Assim, no fim do Segundo Período Intermediário (entre os séculos XVII e XVI a.c.), os egípcios logram por fim expulsar os invasores Hicsos e restaurar a unidade territorial e o estado faraónico, inaugurando o período conhecido por Império Novo. Assistimos não só à pacificação do país mas também, e pela primeira vez na sua história, à sua ascensão ao estatuto de potência regional. De facto, as invasões de que fora alvo ensinaram ao Egipto que teria de buscar a segurança muito para lá das suas fronteiras. Tropas egípcias conquistam a Palestina e a Síria e os faraós tornam-se jogadores activos - e muitas vezes determinantes - do xadrez político e diplomático do próximo oriente.
Todas as perturbações e agitação política reconduzem à necessidade do fortalecimento do poder real e, consequentemente da sua afirmação ideológico-religiosa: o culto do deus sol, Amon-Ra. O aumento da importância do culto solar, a par das influências vindas de oriente, vieram preparar a grande ruptura filosofico-religiosa do chamado período de Amarna.

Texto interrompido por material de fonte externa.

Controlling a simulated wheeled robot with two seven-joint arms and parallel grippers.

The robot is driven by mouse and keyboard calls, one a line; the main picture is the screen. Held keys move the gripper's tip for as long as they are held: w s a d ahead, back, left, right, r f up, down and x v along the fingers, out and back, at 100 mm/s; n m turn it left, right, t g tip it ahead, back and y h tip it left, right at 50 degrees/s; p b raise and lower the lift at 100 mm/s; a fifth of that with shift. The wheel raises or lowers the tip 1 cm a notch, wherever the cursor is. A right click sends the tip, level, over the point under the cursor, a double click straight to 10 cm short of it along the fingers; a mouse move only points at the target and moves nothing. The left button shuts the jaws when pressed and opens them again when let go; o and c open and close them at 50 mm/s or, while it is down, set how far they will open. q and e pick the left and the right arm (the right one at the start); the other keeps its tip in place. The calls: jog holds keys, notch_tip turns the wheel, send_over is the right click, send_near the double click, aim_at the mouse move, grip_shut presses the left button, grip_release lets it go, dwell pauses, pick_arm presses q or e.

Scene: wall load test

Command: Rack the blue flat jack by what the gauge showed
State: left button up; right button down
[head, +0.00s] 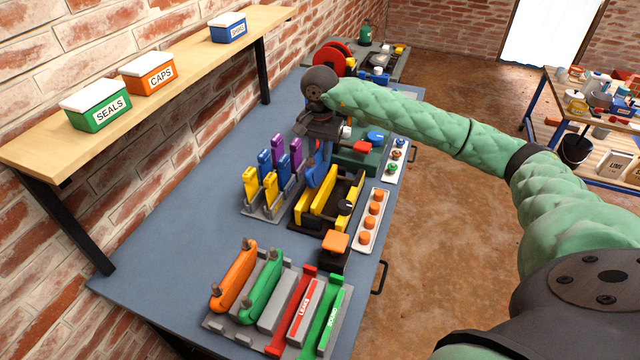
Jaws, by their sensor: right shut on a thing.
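My right gripper (318,140), on the green-sleeved arm, is shut on the blue flat jack (318,168). The jack hangs below it, partly hidden, over or beside the black and yellow fixture (312,222); I cannot tell whether they touch. A small dark round part (345,207), perhaps the gauge, sits on the fixture; its reading is too small to tell. The near grey rack (225,327) holds an orange jack (234,277) and a green jack (261,287). It also has a red slot labelled LEAKS (302,310) and a green slot labelled SOUND (329,318). My left gripper is out of view.
A holder (262,212) with yellow, blue and purple pieces stands left of the fixture. An orange-topped black block (335,243) and a white tray of orange caps (371,222) stand nearby. A wooden shelf (150,62) overhangs the left. The bench's near left (165,270) is clear.

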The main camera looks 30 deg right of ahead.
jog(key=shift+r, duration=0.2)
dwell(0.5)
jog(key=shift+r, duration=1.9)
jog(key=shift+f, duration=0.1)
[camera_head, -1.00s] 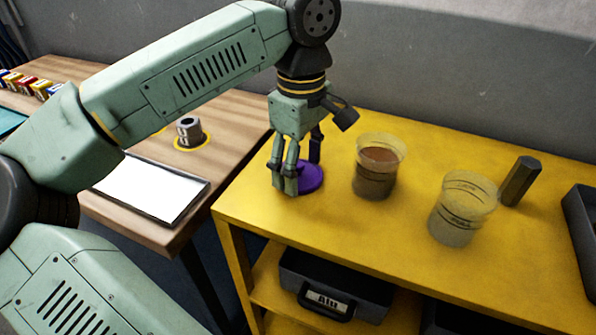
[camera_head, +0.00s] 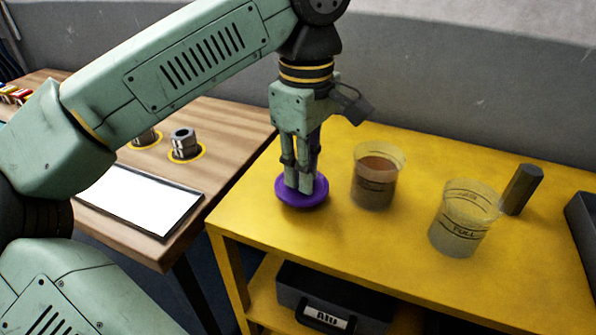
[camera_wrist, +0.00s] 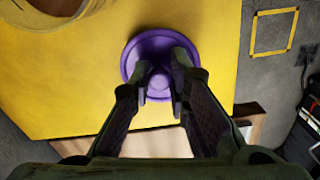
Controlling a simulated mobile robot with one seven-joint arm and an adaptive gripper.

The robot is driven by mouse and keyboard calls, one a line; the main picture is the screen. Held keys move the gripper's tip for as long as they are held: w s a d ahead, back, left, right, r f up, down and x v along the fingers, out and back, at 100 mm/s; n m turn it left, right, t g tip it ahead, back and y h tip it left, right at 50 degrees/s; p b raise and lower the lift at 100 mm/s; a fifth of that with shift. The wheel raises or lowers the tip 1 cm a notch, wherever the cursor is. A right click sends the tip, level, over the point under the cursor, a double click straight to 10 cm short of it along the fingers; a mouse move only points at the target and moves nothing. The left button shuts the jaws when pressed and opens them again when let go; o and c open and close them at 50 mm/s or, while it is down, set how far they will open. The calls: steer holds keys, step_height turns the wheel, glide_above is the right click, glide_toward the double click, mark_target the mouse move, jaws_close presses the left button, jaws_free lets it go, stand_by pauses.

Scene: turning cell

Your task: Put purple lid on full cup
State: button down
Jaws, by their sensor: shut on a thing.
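The purple lid (camera_head: 316,198) is a round disc near the left part of the yellow bench; whether it touches the top is hard to tell. My gripper (camera_head: 299,187) points down at its middle. In the wrist view, my fingers (camera_wrist: 160,88) are shut on the small central knob of the lid (camera_wrist: 135,60). Right of the lid stands a clear cup with brown contents (camera_head: 374,186), filled fairly high.
A dark hexagonal bar (camera_head: 521,188) stands behind the right cup, and a dark bin (camera_head: 582,230) is at the right edge. A wooden table (camera_head: 225,125) with a white tray (camera_head: 140,205) and metal parts (camera_head: 184,140) is on the left. The bench front is clear.

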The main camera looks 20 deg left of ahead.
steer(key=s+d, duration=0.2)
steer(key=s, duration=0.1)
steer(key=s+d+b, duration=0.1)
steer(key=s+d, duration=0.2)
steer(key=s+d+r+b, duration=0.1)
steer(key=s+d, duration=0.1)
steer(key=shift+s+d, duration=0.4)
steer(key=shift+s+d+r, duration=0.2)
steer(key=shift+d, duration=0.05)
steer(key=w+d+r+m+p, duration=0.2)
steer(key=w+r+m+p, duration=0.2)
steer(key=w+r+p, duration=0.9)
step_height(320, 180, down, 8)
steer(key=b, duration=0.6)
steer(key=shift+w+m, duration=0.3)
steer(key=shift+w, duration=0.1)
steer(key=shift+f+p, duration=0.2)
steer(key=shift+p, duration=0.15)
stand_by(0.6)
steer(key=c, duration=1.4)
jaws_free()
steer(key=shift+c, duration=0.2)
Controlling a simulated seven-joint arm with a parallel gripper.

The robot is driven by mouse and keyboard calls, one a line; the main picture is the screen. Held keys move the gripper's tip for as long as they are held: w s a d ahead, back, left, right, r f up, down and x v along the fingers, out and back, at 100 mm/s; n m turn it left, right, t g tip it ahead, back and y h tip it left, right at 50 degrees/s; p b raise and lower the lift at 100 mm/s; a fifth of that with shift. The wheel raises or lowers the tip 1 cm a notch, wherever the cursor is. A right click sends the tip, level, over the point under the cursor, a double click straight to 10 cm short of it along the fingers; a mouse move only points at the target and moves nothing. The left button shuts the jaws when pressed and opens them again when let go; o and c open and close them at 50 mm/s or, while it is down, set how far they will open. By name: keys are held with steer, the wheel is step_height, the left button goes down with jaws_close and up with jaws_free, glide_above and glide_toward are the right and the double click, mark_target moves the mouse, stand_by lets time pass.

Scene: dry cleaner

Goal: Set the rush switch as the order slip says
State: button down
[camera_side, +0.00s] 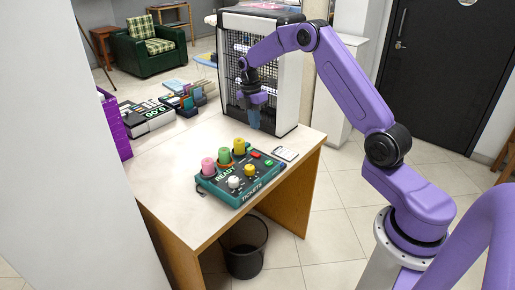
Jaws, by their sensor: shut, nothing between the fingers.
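A dark teal control box (238,192) marked READY and TICKETS sits near the front edge of the table. It carries pink, green and yellow cylinders, a white knob (233,182), a yellow knob (250,170), and small red (256,154) and green (268,162) parts. I cannot tell which of these is the rush switch, or how it is set. A small white slip with dark edges (285,153) lies just right of the box; its writing is too small to read. My gripper (255,124) points down, shut and empty, above the table behind the box, apart from it.
A white-framed mesh cage unit (289,88) stands close behind my gripper. A card machine (147,118), stacked colored items (188,98) and a purple crate (115,125) line the left and back. The table (165,180) is clear left of the box. A black bin (245,248) stands below.

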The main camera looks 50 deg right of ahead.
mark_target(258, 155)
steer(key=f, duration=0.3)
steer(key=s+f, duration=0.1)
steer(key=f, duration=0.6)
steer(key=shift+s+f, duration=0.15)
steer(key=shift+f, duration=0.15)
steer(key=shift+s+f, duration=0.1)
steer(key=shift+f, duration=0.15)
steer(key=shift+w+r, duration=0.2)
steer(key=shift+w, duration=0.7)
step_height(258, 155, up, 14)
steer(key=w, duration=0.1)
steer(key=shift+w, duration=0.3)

Assim, em 1350 a.c., Amenófis IV sucede a seu pai Amenófis III. O jovem faraó mostra grande interesse pelos estudos filosóficos e teológicos e menor aptidão guerreira. Aliás, durante este período veremos vários recuos do poder e influência egípcios no próximo oriente. A partir do sexto ano do seu reinado, assistimos a um conjunto de mudanças radicais que virão abalar todo o país.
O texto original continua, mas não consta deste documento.